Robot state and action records
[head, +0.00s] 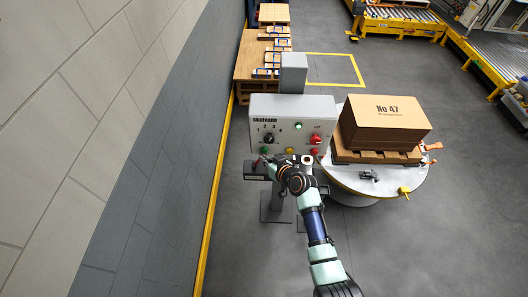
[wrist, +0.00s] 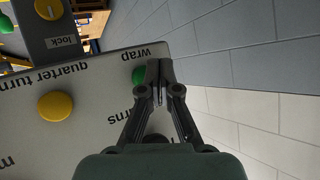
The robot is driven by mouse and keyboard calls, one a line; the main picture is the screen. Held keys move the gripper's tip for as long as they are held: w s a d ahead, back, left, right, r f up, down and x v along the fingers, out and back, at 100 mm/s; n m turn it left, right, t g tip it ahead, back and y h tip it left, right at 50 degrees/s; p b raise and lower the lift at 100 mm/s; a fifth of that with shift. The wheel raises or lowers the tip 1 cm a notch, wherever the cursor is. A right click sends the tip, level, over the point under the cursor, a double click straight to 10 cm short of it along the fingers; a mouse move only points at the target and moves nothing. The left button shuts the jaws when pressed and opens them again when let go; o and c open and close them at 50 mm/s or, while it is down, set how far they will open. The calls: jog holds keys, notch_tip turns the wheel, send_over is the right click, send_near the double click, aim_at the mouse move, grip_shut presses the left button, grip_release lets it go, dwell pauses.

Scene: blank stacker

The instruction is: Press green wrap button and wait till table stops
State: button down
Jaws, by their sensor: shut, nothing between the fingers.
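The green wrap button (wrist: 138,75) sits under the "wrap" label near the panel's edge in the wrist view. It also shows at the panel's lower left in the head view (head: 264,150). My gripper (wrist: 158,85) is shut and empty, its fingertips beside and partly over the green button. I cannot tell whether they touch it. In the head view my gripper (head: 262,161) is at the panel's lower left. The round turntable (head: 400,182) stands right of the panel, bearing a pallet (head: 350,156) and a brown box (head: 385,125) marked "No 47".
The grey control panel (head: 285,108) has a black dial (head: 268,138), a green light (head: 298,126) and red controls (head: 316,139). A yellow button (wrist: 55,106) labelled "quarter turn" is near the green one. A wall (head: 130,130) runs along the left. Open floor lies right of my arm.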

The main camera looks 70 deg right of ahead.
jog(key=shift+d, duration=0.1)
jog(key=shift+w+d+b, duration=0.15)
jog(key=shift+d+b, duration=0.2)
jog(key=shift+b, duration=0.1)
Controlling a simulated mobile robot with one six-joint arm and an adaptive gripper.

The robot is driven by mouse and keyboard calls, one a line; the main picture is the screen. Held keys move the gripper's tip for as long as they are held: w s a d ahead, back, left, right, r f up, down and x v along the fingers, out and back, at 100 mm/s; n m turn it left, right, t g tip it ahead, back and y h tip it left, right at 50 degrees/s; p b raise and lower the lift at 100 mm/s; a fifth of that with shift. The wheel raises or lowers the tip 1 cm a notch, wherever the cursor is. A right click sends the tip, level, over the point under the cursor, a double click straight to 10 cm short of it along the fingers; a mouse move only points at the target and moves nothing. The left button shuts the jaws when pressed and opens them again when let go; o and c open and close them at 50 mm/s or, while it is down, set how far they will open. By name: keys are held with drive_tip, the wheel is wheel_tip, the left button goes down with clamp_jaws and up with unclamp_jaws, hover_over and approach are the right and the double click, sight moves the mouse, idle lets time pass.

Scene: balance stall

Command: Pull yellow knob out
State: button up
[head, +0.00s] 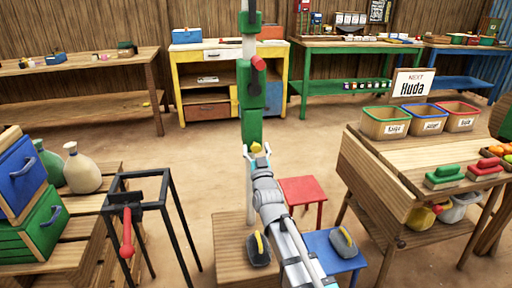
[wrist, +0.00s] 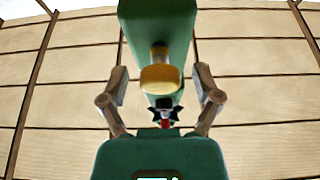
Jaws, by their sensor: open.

§ **Goal of the exercise**
Reproduce all the records verbatim, excluding images.

§ **Completed exercise**
[head, +0.00s] 
[wrist, +0.00s] 
The robot is driven by mouse and keyboard calls, one a line; the main picture is the screen. Held keys move the gripper's tip for as long as they are held: w s a d ahead, back, left, right, r f up, down and x v along the fingers, out and back, at 100 mm/s; n m turn it left, right, t g tip it ahead, back and y h tip it left, right at 50 degrees/s; p b raise and lower the lift at 100 mm/s; a fifth of that with shift. The wheel raises or lowers the tip 1 cm a notch, wherever the cursor is. A right click sends the tip, level, over the point under the cursor, a double click straight to 10 cm short of it along the fingers; a mouse move only points at the target and moves nothing. The left button shuts the jaws when pressed and opens them again when let go; o and c open and close them at 50 mm/s or, while it is down, set how far they will open. The calls: jog holds keys, notch_tip turns the wheel, send_over is the right click, send_near the double click, aim_at the mouse move, grip_shut presses the left button, grip_release lets it go, dwell pauses.

Scene: blank stacker

The instruction is: Press green wrap button and wait till table stops
State: button down
Jaws, by their sensor: shut, nothing between the fingers.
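The green wrap button (wrist: 138,75) sits under the "wrap" label near the panel's edge in the wrist view. It also shows at the panel's lower left in the head view (head: 264,150). My gripper (wrist: 158,85) is shut and empty, its fingertips beside and partly over the green button. I cannot tell whether they touch it. In the head view my gripper (head: 262,161) is at the panel's lower left. The round turntable (head: 400,182) stands right of the panel, bearing a pallet (head: 350,156) and a brown box (head: 385,125) marked "No 47".
The grey control panel (head: 285,108) has a black dial (head: 268,138), a green light (head: 298,126) and red controls (head: 316,139). A yellow button (wrist: 55,106) labelled "quarter turn" is near the green one. A wall (head: 130,130) runs along the left. Open floor lies right of my arm.

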The main camera looks 70 deg right of ahead.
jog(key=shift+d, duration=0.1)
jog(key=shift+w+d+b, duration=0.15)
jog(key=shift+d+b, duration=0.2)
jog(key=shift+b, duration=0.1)
Controlling a simulated mobile robot with one six-joint arm and an adaptive gripper.

The robot is driven by mouse and keyboard calls, one a line; the main picture is the screen. Held keys move the gripper's tip for as long as they are held: w s a d ahead, back, left, right, r f up, down and x v along the fingers, out and back, at 100 mm/s; n m turn it left, right, t g tip it ahead, back and y h tip it left, right at 50 degrees/s; p b raise and lower the lift at 100 mm/s; a fifth of that with shift. The wheel raises or lowers the tip 1 cm a notch, wherever the cursor is. A right click sends the tip, level, over the point under the cursor, a double click straight to 10 cm short of it along the fingers; a mouse move only points at the target and moves nothing. The left button shuts the jaws when pressed and opens them again when let go; o and c open and close them at 50 mm/s or, while it is down, set how far they will open. By name: keys are held with drive_tip, the wheel is wheel_tip, the left button goes down with clamp_jaws and up with unclamp_jaws, hover_over and approach are the right and the double click, sight moves the mouse, idle lets time pass.

Scene: balance stall

Command: Pull yellow knob out
State: button up
[head, +0.00s] 
[wrist, +0.00s] 
Jaws, by their sensor: open.

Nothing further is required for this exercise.